## START SOURCE DATA
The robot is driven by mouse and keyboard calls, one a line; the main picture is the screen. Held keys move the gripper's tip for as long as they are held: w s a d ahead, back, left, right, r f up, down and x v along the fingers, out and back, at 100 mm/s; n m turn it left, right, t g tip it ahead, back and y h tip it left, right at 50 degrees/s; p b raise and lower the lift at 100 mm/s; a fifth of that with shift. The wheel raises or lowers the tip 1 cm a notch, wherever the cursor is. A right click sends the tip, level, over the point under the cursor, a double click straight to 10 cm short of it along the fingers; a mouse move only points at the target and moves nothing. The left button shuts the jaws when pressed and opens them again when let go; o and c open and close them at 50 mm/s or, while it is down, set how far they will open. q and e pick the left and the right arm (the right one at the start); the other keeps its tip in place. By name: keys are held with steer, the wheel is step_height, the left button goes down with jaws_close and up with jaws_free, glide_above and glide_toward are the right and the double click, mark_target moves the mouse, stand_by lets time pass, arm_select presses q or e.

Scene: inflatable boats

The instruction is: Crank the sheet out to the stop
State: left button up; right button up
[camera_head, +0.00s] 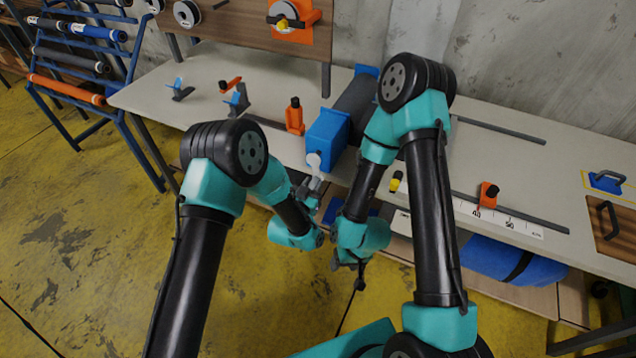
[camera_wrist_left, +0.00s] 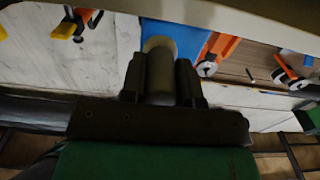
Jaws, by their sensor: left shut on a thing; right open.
## END SOURCE DATA
## START SOURCE DATA
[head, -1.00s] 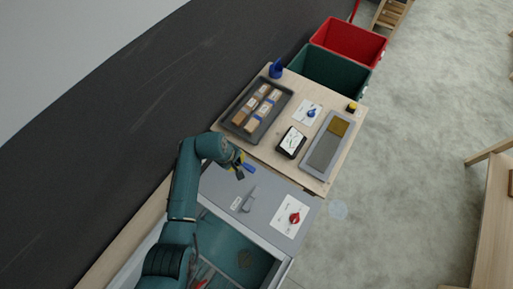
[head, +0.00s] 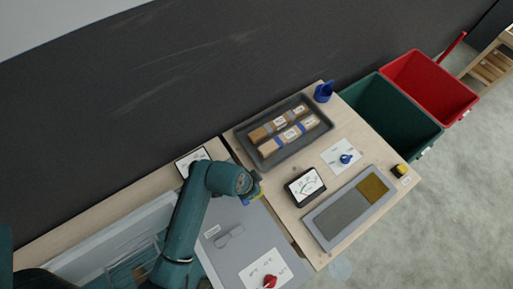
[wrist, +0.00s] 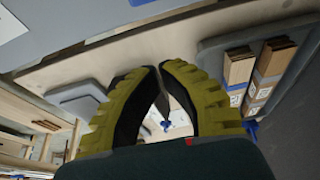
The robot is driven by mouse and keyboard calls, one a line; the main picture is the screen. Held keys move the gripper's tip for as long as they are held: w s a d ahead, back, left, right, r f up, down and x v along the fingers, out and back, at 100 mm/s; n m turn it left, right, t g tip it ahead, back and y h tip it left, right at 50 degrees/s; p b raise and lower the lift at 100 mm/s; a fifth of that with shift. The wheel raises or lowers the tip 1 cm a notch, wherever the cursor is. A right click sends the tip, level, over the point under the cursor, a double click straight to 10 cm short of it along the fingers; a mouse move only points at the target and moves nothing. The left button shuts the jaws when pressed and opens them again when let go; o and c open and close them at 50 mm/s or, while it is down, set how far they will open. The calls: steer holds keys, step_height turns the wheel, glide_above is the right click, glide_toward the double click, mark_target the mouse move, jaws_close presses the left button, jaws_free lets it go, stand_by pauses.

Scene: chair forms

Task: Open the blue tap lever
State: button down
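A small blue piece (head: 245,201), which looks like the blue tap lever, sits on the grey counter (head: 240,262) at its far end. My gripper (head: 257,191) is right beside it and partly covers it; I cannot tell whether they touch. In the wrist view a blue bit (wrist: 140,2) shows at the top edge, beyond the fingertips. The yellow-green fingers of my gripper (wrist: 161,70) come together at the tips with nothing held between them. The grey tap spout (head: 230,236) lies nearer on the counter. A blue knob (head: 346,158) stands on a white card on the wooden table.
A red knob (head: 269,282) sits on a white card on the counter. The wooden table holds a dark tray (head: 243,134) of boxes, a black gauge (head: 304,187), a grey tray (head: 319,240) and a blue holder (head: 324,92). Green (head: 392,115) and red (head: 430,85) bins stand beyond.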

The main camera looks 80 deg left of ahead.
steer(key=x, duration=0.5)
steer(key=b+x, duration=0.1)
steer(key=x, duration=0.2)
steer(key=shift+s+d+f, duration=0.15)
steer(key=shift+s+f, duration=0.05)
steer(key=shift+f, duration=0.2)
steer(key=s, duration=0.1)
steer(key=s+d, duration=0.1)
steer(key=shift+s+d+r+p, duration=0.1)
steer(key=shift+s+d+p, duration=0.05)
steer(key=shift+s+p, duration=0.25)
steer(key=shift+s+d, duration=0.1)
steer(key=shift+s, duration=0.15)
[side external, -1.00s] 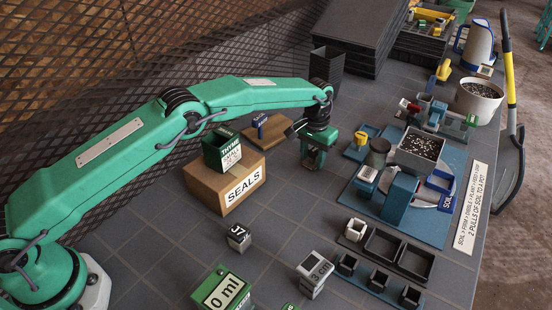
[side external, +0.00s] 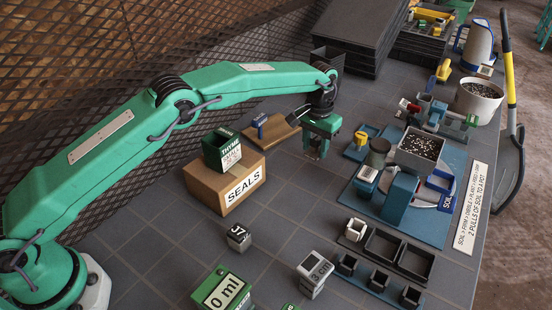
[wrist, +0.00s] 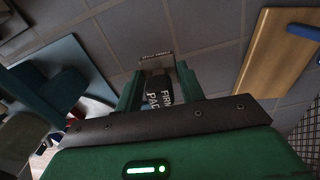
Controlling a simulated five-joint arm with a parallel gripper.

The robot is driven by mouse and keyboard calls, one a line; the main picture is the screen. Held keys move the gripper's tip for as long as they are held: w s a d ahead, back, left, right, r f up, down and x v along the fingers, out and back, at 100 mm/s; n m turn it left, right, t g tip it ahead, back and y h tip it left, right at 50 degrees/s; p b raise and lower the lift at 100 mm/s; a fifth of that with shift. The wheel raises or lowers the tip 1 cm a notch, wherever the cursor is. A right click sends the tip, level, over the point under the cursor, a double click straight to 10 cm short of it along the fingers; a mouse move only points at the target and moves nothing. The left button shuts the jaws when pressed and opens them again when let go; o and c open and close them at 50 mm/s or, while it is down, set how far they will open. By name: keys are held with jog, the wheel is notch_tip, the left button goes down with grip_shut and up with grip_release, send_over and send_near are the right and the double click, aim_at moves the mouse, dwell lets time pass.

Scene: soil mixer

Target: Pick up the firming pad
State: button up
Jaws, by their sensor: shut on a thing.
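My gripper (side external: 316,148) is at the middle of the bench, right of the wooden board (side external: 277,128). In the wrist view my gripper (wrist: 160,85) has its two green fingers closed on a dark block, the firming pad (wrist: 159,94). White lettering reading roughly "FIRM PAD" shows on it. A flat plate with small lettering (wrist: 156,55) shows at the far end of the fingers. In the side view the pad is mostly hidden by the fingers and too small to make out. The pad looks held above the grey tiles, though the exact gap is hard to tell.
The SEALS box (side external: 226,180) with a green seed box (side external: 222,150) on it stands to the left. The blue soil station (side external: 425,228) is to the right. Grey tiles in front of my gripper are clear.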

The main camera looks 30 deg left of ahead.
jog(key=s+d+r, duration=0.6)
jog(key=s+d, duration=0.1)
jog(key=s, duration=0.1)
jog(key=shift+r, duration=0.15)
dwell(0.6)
## END SOURCE DATA
## START SOURCE DATA
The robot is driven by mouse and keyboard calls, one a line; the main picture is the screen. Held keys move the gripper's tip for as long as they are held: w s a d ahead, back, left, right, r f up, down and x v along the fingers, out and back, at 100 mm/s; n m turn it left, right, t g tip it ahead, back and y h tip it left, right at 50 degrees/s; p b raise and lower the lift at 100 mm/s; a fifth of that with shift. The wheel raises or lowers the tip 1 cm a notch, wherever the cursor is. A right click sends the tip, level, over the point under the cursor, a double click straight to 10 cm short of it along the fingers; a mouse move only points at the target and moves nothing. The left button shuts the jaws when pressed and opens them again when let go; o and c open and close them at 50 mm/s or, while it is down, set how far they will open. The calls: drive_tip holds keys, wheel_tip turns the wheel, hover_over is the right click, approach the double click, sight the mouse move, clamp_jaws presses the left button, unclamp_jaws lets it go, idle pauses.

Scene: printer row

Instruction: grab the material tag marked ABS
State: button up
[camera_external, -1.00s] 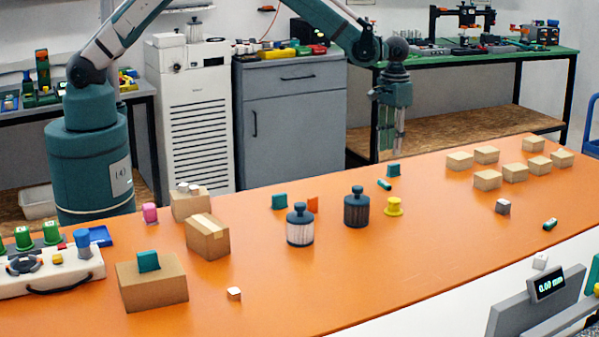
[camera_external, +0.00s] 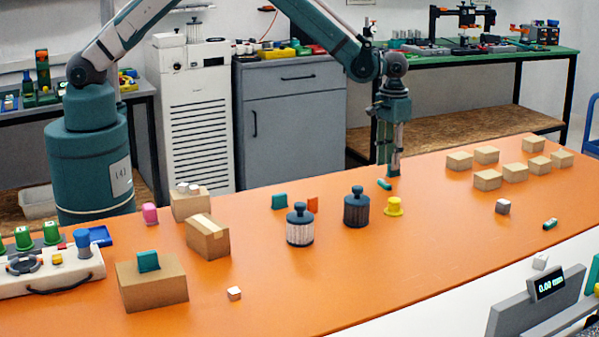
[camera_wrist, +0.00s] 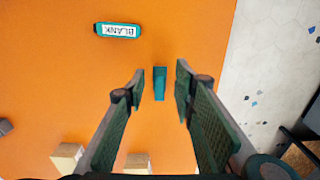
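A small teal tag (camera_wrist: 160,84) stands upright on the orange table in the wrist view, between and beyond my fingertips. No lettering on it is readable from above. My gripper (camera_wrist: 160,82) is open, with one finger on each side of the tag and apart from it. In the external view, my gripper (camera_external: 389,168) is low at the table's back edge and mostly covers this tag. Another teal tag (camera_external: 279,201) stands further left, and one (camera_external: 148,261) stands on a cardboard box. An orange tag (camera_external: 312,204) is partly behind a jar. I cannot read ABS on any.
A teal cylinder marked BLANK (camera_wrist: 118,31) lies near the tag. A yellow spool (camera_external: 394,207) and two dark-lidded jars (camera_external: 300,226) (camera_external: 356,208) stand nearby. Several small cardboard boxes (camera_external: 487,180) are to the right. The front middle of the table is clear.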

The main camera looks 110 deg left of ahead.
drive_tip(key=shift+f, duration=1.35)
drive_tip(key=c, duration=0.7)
## END SOURCE DATA
■ SET EXERCISE ■
What is the number of lines in the records that contain the word "Scene"? Answer with the number and nothing else.

■ SOLVED PROBLEM ■
4